━━━━━ Available data

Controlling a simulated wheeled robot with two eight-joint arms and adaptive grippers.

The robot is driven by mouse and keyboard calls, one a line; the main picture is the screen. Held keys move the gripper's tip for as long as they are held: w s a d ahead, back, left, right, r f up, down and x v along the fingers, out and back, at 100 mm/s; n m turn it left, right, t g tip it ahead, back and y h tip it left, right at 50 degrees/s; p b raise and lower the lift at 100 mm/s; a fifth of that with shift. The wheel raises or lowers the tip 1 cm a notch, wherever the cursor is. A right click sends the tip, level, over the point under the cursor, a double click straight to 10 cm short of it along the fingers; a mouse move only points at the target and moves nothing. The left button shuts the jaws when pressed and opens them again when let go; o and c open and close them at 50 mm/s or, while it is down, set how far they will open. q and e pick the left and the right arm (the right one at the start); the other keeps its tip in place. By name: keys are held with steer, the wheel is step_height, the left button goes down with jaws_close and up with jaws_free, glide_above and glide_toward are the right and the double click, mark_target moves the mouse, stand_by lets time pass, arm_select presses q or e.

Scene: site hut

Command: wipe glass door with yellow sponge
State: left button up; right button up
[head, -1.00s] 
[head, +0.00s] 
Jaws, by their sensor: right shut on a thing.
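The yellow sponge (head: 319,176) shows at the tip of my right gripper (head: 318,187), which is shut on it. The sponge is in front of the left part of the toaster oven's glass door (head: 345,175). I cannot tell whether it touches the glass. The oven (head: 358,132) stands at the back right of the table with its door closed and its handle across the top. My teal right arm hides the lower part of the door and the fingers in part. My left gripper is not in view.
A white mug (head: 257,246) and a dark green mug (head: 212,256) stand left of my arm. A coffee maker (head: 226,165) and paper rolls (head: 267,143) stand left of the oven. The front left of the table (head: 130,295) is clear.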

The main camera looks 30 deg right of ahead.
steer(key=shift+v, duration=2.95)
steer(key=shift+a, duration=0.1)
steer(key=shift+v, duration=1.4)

━━━━━━━━━━
━━━━━ Available data

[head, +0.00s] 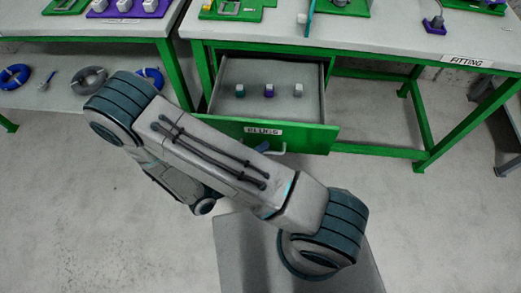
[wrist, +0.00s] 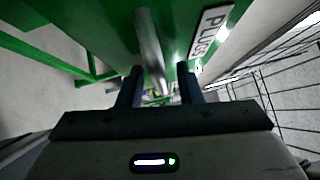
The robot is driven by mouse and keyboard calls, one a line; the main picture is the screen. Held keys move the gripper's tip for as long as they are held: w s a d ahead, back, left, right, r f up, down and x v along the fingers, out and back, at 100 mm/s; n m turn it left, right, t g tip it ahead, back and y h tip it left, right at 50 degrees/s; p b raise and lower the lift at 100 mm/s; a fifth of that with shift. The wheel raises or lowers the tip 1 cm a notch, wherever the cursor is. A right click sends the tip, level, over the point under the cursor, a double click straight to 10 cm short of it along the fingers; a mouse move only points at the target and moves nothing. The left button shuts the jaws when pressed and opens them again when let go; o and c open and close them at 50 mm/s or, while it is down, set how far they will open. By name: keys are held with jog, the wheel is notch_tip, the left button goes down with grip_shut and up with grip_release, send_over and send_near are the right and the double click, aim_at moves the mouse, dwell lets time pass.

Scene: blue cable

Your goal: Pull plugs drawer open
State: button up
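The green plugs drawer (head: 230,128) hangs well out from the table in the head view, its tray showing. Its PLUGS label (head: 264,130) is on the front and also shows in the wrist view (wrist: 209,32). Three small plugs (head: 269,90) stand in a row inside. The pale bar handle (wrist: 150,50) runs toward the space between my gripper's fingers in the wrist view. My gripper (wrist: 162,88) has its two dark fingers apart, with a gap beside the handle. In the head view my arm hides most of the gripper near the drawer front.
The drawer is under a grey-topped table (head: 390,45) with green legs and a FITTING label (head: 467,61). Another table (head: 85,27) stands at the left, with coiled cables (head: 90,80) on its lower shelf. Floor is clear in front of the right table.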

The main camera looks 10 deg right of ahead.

━━━━━━━━━━
━━━━━ Available data

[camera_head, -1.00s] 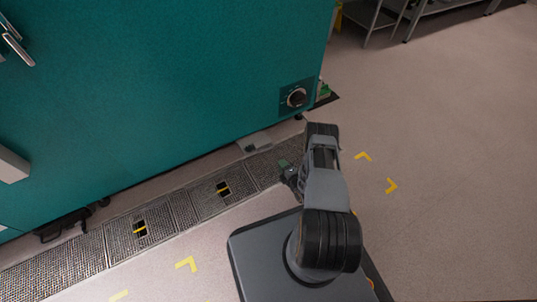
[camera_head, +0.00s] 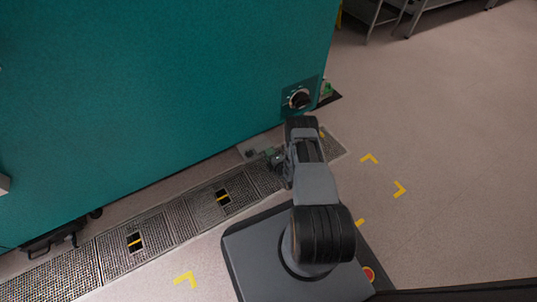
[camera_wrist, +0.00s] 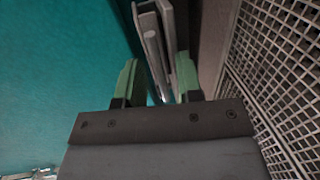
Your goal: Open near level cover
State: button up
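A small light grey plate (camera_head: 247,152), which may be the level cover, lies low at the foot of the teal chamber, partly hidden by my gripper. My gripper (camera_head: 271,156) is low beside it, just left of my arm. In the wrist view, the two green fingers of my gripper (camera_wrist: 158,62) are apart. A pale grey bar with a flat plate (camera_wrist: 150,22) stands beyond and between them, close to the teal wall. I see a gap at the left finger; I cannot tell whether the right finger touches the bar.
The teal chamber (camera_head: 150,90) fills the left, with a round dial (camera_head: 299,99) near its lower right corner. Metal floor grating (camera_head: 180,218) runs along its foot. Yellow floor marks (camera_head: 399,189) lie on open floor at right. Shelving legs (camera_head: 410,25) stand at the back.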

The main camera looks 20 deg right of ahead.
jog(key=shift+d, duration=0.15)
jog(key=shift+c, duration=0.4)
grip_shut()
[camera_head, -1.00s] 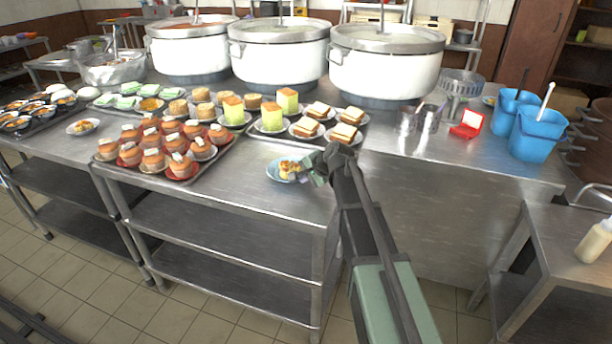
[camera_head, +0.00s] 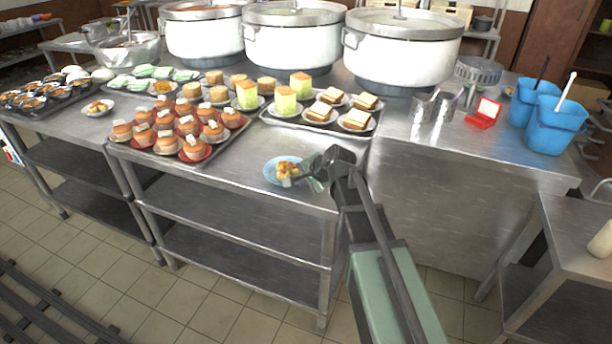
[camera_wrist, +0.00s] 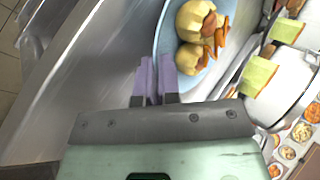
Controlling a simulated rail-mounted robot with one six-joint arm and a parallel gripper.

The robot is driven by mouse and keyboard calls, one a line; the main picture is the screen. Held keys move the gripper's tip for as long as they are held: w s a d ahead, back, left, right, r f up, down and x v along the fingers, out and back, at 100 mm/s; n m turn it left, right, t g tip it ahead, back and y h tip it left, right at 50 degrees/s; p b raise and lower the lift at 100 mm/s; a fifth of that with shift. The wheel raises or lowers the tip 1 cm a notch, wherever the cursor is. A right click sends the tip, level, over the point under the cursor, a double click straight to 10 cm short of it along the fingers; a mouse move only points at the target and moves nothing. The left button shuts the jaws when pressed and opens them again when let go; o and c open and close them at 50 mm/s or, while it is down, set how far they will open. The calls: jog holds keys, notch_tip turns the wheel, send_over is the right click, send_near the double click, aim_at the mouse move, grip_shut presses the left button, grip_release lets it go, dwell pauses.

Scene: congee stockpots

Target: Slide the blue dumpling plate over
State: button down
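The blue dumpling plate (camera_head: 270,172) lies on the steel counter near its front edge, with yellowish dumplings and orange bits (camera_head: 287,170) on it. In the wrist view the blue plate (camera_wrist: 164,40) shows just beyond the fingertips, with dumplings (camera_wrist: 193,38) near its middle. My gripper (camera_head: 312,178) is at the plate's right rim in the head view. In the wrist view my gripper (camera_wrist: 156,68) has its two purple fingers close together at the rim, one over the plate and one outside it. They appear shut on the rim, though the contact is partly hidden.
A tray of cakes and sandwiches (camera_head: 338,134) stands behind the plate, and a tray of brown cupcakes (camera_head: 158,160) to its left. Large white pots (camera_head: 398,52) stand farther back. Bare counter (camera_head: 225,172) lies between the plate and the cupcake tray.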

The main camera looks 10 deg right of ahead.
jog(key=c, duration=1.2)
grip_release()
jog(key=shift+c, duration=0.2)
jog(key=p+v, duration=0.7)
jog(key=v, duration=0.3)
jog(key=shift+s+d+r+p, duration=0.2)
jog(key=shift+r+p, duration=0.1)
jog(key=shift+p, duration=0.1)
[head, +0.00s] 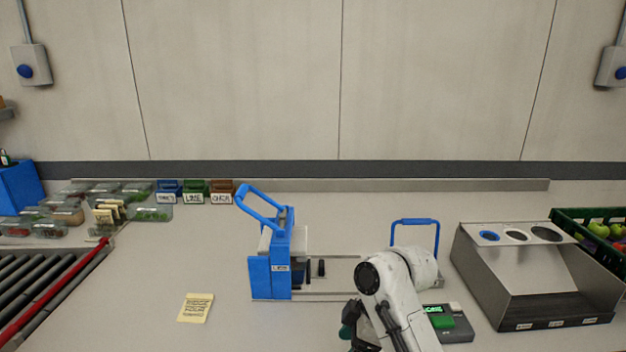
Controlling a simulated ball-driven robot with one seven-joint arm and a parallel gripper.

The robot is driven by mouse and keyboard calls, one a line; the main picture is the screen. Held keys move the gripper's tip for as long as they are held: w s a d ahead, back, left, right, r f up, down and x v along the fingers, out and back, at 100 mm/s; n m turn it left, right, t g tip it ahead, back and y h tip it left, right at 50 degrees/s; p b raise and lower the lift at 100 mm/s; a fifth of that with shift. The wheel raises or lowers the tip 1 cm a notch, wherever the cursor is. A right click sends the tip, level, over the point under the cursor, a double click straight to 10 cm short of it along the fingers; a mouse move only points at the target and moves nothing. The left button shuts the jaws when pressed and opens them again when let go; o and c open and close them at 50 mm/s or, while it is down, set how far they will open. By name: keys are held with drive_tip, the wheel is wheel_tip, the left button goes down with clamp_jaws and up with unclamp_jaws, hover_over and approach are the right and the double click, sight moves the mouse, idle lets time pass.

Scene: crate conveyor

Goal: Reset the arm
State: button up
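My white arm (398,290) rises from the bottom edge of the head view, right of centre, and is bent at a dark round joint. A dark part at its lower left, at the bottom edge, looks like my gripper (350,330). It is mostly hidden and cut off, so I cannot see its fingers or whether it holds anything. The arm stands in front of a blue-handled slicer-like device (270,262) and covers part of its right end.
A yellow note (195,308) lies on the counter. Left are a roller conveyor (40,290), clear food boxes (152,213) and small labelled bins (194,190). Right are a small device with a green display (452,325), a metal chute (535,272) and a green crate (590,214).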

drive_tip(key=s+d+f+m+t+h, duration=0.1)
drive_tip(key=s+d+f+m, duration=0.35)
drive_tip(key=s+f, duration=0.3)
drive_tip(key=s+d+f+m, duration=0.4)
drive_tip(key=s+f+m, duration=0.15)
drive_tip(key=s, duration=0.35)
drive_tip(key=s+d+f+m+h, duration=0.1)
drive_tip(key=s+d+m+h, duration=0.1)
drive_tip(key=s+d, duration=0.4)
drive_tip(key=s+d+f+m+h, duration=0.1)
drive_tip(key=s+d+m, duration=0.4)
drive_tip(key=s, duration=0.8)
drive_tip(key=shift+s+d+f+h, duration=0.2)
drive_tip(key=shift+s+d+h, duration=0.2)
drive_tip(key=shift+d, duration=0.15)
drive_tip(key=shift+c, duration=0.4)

━━━━━━━━━━

Return all lines containing the word "simulated".

Controlling a simulated wheeled robot with two eight-joint arms and adaptive grippers.
Controlling a simulated rail-mounted robot with one six-joint arm and a parallel gripper.
Controlling a simulated ball-driven robot with one seven-joint arm and a parallel gripper.

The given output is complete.